MySQL Group Replication: about ack from majority
Mysql 15-May-2017

MySQL Group Replication: about ack from majority

The documentation states that “For a transaction to commit, the majority of the group have to agree on the order of a given transaction in the global sequence of transactions.

This means that as soon as the majority of nodes member of the group ack the writeset reception, certification can start. So, as a picture is worth a 1000 words, this is what it looks like if we take the illustrations from my previous post:

a group of 3 members

zoom in transaction deliver

the writer also acks

majority is reached, the system agreed on the order

ack of the remaining node will come too but the order has been already decided

 

certification can start

the process then continues as usual

So theoretically, having 2 nodes in one DC and 1 node in another DC shouldn’t be affected by the latency between both sites if writes are happening on the DC with the majority of nodes. But this is not the case.

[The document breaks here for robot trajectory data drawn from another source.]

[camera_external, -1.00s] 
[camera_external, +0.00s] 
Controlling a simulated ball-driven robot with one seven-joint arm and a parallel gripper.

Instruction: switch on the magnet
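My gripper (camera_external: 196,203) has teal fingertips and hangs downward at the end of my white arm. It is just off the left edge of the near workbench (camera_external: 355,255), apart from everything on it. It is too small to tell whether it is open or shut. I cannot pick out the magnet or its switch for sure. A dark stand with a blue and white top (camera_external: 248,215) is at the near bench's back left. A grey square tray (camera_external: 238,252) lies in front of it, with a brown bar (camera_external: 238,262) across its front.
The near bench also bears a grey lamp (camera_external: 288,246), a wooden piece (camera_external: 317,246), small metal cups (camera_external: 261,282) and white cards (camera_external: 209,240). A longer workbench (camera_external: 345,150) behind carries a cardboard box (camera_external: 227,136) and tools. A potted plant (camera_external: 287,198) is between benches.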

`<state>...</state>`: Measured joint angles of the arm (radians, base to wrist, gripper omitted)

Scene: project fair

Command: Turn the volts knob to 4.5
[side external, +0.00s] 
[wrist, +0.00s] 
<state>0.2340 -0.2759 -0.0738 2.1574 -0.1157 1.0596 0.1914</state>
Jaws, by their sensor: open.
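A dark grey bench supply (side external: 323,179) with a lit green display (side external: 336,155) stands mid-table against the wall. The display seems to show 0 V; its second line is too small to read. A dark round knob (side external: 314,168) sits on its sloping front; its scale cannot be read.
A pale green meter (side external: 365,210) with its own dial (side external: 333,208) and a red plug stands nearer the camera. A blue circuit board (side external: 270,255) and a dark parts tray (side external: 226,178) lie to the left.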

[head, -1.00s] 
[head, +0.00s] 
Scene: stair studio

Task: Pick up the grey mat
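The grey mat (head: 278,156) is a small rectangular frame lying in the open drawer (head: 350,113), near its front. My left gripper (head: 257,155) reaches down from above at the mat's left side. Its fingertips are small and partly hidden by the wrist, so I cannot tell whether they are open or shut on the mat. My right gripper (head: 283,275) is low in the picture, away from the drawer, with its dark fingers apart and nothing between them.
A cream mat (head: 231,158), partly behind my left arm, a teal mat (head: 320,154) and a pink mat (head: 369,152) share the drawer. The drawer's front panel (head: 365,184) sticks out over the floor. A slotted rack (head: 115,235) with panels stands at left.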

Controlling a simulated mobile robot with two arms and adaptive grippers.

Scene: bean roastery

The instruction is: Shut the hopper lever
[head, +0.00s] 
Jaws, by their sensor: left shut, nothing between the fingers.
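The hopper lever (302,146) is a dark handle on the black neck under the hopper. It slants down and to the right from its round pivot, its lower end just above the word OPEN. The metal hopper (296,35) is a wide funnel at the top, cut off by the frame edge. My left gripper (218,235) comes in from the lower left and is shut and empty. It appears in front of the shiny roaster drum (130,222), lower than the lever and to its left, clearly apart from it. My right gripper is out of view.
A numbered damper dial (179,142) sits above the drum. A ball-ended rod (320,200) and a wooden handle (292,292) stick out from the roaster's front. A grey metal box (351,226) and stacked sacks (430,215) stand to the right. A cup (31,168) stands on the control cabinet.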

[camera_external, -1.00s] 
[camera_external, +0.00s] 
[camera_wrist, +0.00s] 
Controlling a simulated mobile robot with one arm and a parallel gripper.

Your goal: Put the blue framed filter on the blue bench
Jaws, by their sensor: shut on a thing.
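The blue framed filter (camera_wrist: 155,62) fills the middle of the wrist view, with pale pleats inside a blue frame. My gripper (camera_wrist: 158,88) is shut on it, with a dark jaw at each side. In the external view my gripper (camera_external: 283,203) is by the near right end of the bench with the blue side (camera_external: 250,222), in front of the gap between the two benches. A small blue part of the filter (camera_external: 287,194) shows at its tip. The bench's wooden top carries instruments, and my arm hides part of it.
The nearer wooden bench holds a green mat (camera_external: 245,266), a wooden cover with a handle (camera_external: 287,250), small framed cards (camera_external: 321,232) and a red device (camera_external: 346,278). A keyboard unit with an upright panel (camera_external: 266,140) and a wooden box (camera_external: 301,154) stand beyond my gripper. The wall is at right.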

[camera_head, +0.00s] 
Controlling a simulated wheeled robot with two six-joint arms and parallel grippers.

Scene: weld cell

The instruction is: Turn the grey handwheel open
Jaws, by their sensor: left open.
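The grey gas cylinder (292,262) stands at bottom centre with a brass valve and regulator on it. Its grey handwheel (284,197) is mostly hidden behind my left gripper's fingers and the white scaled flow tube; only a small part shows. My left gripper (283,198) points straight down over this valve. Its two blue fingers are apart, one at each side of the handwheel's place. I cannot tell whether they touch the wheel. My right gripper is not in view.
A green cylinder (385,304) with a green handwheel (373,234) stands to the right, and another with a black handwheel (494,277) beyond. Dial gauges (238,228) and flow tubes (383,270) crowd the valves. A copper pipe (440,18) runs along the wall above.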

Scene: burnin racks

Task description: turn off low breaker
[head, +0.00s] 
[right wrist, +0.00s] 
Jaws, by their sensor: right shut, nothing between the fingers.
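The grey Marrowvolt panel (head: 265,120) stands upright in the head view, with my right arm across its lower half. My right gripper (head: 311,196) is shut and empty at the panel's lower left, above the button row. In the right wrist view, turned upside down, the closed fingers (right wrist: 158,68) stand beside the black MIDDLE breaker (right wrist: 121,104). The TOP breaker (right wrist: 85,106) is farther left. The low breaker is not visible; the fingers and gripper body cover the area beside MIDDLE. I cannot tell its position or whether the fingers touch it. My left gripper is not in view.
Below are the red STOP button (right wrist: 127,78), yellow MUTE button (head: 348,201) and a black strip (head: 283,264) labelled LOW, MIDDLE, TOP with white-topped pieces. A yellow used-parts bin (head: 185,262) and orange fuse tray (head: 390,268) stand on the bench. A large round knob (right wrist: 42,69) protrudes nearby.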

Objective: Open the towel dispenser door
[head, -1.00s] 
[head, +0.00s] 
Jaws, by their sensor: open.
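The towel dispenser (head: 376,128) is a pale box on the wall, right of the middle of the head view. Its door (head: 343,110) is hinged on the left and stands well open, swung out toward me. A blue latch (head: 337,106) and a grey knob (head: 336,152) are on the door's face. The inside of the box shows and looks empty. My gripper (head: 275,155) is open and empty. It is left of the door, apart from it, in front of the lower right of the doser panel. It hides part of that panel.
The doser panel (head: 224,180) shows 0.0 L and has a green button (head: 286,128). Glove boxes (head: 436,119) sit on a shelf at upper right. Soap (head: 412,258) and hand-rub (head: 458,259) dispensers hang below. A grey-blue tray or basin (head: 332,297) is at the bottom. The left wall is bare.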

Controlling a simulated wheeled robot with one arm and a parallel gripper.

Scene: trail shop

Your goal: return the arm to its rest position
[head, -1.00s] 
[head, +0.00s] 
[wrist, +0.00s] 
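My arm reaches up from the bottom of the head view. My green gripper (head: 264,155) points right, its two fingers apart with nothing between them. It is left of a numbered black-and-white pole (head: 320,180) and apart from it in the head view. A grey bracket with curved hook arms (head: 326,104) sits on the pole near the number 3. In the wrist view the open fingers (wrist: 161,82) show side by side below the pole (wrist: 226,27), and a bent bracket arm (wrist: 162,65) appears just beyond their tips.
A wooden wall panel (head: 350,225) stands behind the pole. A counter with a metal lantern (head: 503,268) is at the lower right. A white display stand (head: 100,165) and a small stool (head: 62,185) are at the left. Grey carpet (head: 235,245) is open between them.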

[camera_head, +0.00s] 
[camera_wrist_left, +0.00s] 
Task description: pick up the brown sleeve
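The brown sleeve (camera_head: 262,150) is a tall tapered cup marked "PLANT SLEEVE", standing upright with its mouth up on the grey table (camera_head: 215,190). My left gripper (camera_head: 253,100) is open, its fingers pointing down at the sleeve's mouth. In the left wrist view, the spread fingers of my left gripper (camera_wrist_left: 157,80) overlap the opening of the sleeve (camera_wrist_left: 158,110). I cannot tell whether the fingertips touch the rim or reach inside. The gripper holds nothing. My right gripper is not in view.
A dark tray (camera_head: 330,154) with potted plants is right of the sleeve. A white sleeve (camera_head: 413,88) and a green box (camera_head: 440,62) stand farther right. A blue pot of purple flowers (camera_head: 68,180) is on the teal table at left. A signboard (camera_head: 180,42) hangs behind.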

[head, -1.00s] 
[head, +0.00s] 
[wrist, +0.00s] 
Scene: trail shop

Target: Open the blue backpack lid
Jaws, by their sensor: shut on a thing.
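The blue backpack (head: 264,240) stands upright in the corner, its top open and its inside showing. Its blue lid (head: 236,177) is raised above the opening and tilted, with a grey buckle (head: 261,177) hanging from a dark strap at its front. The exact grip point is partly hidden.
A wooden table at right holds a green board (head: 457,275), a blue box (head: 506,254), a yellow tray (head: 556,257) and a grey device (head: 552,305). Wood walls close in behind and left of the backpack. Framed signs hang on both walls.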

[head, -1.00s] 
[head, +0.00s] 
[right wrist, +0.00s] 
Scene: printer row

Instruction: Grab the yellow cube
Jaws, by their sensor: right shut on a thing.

As you can see on the video above, every 3rd write to the system is affected by the latency. That’s because the system has to wait for the noop (single skip message) from the “distant” node. As Alfranio explained it in his blog post about our homegrown paxos based consensus, XCom is a multi-leader or more precisely a multi-proposer solution. In this protocol, every member has an associated unique number and a reserved slot in the stream of totally ordered messages. There is no leader election and each member is a leader of its own slots in the stream of messages. Members can propose messages for their slots without having to wait for other members. But if they don’t have anything to say, they need to tell it too and this is where we are affected by the latency.

So in conclusion, having a distant node (or with higher latency) as member of a Group slows down the full workload. Not constantly but at least in correlation with its ratio on the cluster. 1/3 for a 3 nodes cluster for example.

At least for now, if you need to have a distant node and using it only for reads, I would advice to use asynchronous replication between your two sites or being prepare to pay the cost of the latency.